We compute the interfacial free energy of a silicon system in contact with flat and structured walls by molecular dynamics simulation. The thermodynamics integration method, previously applied to Lennard-Jones potentials [R. Benjamin and J. Horbach, J. Chem. Phys. 137, 044707 (2012)], has been extended and implemented in Tersoff potentials with two-body and three-body interactions taken into consideration. The thermodynamic integration scheme includes two steps. In the first step, the bulk Tersoff system is reversibly transformed to a state where it interacts with a structureless flat wall, and in a second step, the flat structureless wall is reversibly transformed into an atomistic SiO2 wall.

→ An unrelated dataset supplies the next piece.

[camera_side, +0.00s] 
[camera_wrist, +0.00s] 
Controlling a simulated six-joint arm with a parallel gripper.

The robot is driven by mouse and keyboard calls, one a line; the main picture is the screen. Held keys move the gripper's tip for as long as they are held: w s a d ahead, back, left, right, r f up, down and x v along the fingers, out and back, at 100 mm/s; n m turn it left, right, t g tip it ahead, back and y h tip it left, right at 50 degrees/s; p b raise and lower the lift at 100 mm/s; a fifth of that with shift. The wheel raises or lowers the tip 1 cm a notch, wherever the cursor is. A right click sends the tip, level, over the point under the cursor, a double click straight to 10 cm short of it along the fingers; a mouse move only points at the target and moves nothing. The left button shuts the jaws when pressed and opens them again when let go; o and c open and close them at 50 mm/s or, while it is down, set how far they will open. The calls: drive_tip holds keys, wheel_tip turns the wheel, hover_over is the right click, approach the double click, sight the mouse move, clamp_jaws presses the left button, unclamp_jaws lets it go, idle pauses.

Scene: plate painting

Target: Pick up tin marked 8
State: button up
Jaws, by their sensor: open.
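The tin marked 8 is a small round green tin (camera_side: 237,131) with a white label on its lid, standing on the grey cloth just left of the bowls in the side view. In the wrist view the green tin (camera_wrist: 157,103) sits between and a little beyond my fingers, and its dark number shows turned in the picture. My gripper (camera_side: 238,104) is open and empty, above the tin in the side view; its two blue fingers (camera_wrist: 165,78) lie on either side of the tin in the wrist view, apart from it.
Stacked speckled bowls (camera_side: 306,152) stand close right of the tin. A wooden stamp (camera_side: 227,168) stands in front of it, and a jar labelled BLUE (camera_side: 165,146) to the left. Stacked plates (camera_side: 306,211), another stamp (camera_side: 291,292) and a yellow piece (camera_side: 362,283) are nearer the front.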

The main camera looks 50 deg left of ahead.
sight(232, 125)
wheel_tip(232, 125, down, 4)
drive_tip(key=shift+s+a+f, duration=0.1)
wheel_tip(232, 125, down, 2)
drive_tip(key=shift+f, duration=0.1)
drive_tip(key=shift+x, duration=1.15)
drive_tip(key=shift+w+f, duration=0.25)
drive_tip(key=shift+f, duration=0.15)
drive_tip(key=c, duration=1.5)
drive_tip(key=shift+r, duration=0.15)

Interfacial energies for liquid silicon-wall interfaces and crystal silicon-wall interfaces have been calculated. The calculated interfacial energies have been employed to predict the nucleation mechanisms in a slab of liquid silicon confined by two walls and compared with MD simulation results.
W. Shou and H. Pan, "Silicon-Wall Interfacial Free Energy via Thermodynamics Integration," Journal of Chemical Physics, vol. 145, no. 18, American Institute of Physics (AIP), Jan 2016.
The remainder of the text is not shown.